Das Oberverwaltungsgericht wies die Beschwerde mit Beschluss vom 14. August 2007 zurück: Die Antragsgegnerin sei zwar passivlegitimiert, da nur sie verbindlich über die Erteilung einer Duldung in ihrem Zuständigkeitsbereich entscheiden könne. Auf die Frage, ob die erstrebte zweite Duldung neben die bereits bestehende Duldung trete oder ob die bereits bestehende Duldung mit der Erteilung der weiteren Duldung erlösche, komme es nicht an, da ein Anspruch auf die begehrte Duldung nicht bestehe. Zwar sei eine Abschiebung der Beschwerdeführer derzeit unmöglich, weil sie nicht über Heimreisepapiere verfügten. Dies sei jedoch von ihnen zu vertreten. Es reiche aus, wenn den Beschwerdeführern von ihren bisherigen Wohnsitzgemeinden Duldungen erteilt würden. Nicht die Ausländerbehörden verhinderten ein familiäres Zusammenleben, sondern die Beschwerdeführer selbst, indem sie sich beharrlich weigerten, sich um Passersatzpapiere zu kümmern und eine gemeinsame Ausreise entweder in die Türkei oder den Libanon vorzubereiten.

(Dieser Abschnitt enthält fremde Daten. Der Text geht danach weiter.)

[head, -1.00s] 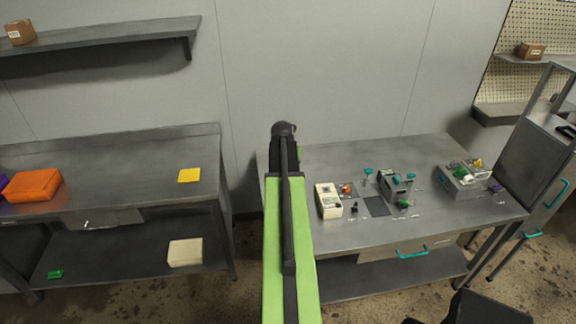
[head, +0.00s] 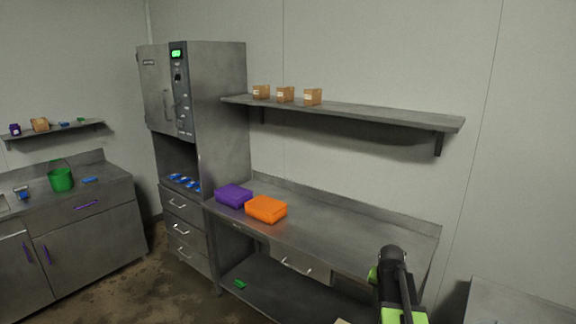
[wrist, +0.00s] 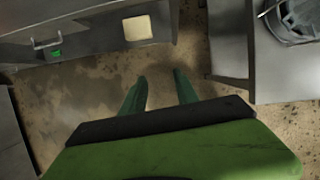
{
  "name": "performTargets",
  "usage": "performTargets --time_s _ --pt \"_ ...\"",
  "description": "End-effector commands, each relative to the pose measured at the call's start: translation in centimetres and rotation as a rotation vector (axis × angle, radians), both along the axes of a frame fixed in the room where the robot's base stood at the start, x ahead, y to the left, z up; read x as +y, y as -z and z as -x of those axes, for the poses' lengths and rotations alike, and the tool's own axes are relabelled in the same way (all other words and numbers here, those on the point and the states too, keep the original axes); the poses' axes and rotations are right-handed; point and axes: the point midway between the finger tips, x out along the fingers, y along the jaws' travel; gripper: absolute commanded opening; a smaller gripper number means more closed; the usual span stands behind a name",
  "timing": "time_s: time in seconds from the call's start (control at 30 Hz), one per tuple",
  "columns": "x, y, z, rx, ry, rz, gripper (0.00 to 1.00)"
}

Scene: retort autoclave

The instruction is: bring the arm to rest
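My gripper (wrist: 159,82) shows in the wrist view as two green fingers, apart, with only bare floor between them. It is open and holds nothing. In the head view my green and black arm stands at the lower right, in front of the right end of the middle bench (head: 340,232). The fingers cannot be made out in the head view.
A tall steel autoclave cabinet (head: 218,100) stands left of the middle bench. A purple case (head: 233,195) and an orange case (head: 266,209) lie on that bench. A wall shelf (head: 350,115) holds three brown boxes. A green bucket (head: 61,180) stands far left.

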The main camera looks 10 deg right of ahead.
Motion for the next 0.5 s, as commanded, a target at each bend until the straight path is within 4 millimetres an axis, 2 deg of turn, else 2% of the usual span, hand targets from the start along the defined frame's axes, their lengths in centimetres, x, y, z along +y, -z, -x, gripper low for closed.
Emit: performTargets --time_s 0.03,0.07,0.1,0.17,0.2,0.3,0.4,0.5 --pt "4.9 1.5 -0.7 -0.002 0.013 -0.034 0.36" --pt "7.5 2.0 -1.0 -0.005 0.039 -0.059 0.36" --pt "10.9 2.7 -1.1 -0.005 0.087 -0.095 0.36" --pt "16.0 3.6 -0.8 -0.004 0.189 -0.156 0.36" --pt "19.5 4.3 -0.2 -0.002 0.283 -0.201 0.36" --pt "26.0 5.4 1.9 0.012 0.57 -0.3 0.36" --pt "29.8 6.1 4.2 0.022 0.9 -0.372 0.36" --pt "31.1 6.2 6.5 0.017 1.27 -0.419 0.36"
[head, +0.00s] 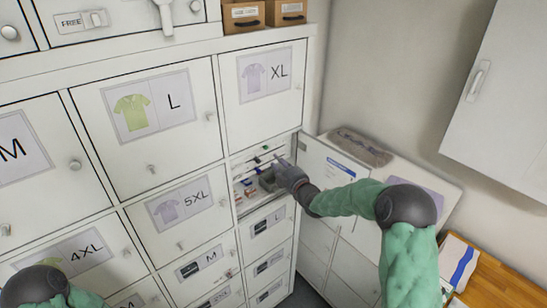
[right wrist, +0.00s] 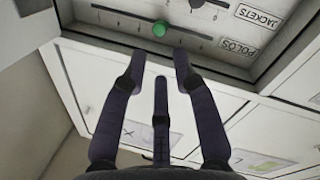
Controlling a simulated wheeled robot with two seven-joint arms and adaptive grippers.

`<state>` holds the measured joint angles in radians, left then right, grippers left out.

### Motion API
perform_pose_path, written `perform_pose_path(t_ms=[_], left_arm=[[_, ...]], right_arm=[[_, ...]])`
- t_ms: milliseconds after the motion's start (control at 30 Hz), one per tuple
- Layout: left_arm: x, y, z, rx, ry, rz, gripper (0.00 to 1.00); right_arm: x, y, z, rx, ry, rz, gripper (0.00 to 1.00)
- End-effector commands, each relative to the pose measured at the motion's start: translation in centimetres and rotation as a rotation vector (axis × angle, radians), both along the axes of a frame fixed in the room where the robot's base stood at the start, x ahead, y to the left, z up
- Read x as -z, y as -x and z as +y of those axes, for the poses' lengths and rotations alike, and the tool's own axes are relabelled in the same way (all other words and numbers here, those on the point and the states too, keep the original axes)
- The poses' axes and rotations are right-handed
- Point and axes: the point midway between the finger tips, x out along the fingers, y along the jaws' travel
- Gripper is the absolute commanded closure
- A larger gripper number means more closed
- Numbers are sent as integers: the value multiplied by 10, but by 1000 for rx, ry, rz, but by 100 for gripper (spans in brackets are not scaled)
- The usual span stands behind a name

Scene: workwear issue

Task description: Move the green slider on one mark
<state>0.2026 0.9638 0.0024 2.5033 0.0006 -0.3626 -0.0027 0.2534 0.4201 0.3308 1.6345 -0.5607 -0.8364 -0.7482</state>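The green slider (right wrist: 158,29) is a round knob on a dark rail (right wrist: 130,18) with small marks, beside the label POLOS (right wrist: 231,43). In the right wrist view it lies just beyond my right gripper (right wrist: 160,62), roughly in line with the gap between the fingertips. The fingers are apart with nothing visible between them, and I see no clear contact with the knob. My left gripper is out of view.
A second rail, labelled JACKETS (right wrist: 257,17), runs alongside. The compartment's open door (head: 330,165) stands to the right of my right gripper. Closed locker doors, such as the L door (head: 150,155), surround the opening. A wooden surface (head: 495,285) is at lower right.

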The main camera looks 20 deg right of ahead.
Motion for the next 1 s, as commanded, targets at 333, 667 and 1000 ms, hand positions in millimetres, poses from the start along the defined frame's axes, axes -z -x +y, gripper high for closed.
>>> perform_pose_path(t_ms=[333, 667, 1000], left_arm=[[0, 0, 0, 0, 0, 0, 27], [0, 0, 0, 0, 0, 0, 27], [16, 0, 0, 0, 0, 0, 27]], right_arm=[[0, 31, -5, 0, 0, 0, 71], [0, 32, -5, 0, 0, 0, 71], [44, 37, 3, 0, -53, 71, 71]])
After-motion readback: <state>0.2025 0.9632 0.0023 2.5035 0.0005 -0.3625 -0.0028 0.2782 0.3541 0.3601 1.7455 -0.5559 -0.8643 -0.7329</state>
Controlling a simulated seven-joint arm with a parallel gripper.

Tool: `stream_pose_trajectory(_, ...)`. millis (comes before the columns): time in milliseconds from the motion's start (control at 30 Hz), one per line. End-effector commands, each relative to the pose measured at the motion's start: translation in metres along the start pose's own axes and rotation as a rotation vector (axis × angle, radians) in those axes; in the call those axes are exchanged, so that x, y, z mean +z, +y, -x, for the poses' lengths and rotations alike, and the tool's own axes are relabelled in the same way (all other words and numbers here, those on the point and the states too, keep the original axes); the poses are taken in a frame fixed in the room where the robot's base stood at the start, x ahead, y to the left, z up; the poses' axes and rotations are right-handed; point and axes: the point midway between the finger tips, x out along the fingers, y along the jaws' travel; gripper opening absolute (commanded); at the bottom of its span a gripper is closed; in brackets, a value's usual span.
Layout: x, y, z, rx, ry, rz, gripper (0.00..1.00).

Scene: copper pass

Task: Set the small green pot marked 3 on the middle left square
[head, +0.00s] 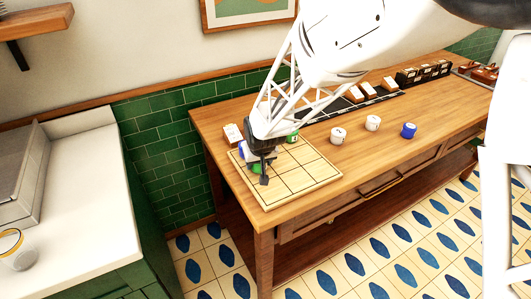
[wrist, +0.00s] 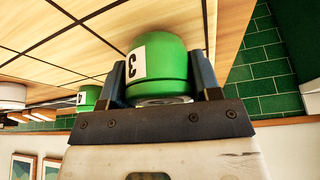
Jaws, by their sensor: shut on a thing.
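The small green pot marked 3 (wrist: 165,60) is between the two fingers of my gripper (wrist: 158,82) in the wrist view, with its white label facing left. I cannot tell whether the pot touches the board. The board's squares are marked by dark lines. Another green pot (head: 292,136) stands at the board's far side; a green pot with a label (wrist: 88,97) also shows in the wrist view.
A blue-and-white pot (head: 242,148) is close to the left of my gripper. Two white pots (head: 338,135) (head: 372,123) and a blue pot (head: 408,130) stand on the table right of the board. The board's near and right squares look clear.

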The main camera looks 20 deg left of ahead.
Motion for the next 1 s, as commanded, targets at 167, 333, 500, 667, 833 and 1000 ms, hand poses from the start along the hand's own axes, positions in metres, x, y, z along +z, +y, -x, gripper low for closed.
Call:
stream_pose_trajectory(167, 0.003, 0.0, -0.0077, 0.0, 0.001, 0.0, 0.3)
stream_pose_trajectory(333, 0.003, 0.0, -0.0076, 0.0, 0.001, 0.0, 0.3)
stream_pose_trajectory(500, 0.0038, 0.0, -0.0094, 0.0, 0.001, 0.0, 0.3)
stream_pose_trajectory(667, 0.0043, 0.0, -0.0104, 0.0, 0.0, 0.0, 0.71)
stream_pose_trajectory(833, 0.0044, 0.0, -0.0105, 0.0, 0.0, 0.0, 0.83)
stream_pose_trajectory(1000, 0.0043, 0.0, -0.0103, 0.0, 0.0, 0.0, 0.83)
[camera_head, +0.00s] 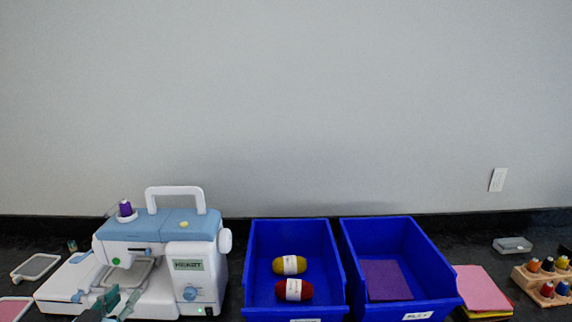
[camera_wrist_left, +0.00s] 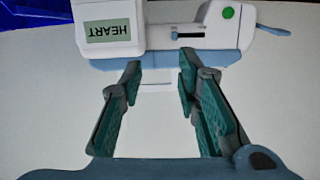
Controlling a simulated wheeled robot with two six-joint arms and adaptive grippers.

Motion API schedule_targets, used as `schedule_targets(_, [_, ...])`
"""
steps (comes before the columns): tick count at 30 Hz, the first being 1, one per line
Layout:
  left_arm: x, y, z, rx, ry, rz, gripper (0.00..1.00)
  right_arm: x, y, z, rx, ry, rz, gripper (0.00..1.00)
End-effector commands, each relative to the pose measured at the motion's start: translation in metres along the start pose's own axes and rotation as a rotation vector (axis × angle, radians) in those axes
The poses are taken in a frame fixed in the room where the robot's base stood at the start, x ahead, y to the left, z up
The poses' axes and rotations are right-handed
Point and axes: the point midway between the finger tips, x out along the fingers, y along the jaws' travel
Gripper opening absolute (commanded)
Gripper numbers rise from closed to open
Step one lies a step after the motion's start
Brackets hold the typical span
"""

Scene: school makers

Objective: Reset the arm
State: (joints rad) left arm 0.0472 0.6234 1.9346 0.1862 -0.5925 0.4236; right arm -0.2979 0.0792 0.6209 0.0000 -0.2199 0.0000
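My left gripper (camera_head: 112,301) is at the bottom left of the head view, in front of the white and blue sewing machine (camera_head: 185,235). In the left wrist view its two green-padded fingers (camera_wrist_left: 158,78) stand apart with nothing gripped between them. The sewing machine (camera_wrist_left: 185,30) appears upside down there, just beyond the fingertips, with its HEART label and green button. A pale grey frame (camera_head: 130,275) lies on the machine's bed, partly hidden by my arm. My right gripper is in neither view.
Right of the machine stand two blue bins: one (camera_head: 264,240) holds yellow and red yarn, the other (camera_head: 410,245) a purple sheet. Further right are pink sheets (camera_head: 480,287) and a wooden spool rack (camera_head: 541,293). Another frame (camera_head: 36,267) lies far left. A wall closes the back.

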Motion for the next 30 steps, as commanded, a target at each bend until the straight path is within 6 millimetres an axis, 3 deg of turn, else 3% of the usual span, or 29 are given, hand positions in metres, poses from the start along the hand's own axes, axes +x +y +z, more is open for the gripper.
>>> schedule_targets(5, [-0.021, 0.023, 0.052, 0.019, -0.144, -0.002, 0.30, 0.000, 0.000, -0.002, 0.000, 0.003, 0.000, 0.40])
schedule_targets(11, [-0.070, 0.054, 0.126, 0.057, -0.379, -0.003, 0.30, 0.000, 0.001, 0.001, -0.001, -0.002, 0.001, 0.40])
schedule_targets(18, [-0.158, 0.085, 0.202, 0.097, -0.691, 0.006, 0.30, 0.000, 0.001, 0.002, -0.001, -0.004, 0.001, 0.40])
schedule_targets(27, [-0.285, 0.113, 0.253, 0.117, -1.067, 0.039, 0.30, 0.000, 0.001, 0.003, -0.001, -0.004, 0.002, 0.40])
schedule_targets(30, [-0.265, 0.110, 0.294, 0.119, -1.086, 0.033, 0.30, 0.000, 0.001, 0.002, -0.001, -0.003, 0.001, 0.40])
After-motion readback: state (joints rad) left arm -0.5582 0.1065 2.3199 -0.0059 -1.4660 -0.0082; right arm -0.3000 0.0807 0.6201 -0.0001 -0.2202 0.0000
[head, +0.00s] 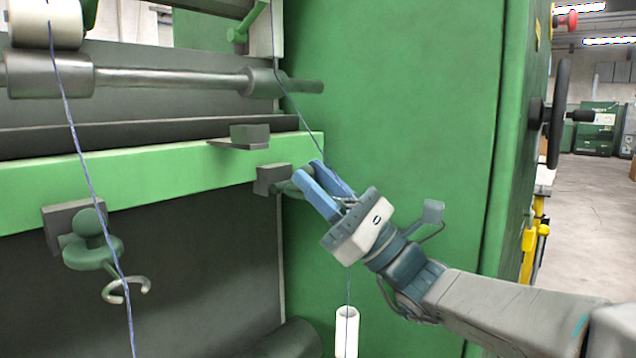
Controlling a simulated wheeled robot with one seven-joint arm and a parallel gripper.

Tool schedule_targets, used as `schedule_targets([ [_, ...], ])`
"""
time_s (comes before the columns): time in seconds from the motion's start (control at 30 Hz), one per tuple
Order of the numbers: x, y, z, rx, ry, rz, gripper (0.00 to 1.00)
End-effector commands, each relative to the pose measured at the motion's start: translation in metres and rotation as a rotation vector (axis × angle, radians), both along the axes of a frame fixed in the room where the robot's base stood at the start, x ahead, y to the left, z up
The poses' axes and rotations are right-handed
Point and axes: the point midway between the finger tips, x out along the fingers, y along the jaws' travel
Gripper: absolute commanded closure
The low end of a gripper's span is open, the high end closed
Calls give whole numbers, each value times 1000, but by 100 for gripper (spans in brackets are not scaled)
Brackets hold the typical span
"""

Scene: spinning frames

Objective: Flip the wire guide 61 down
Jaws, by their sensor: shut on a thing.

4. Mit der Verfassungsbeschwerde rügen die Beschwerdeführer eine Verletzung ihrer Rechte aus Art. 6 GG . Aufenthaltsrechtlichen Belangen würde in den angegriffen Entscheidungen Vorrang vor essentiellen Grundrechtspositionen eingeräumt. Der besondere Schutz der Kinder auch durch die noch junge Reform des Kindschaftsrechts schließe den zeitlich uneingeschränkten Kontakt des Kindes zu beiden Elternteilen mit ein.

II. Die Annahmevoraussetzungen des § 93a Abs. 2 BVerfGG sind nicht erfüllt; die Verfassungsbeschwerde hat keine hinreichende Aussicht auf Erfolg (vgl. BVerfGE 90, 22 [25 f.]).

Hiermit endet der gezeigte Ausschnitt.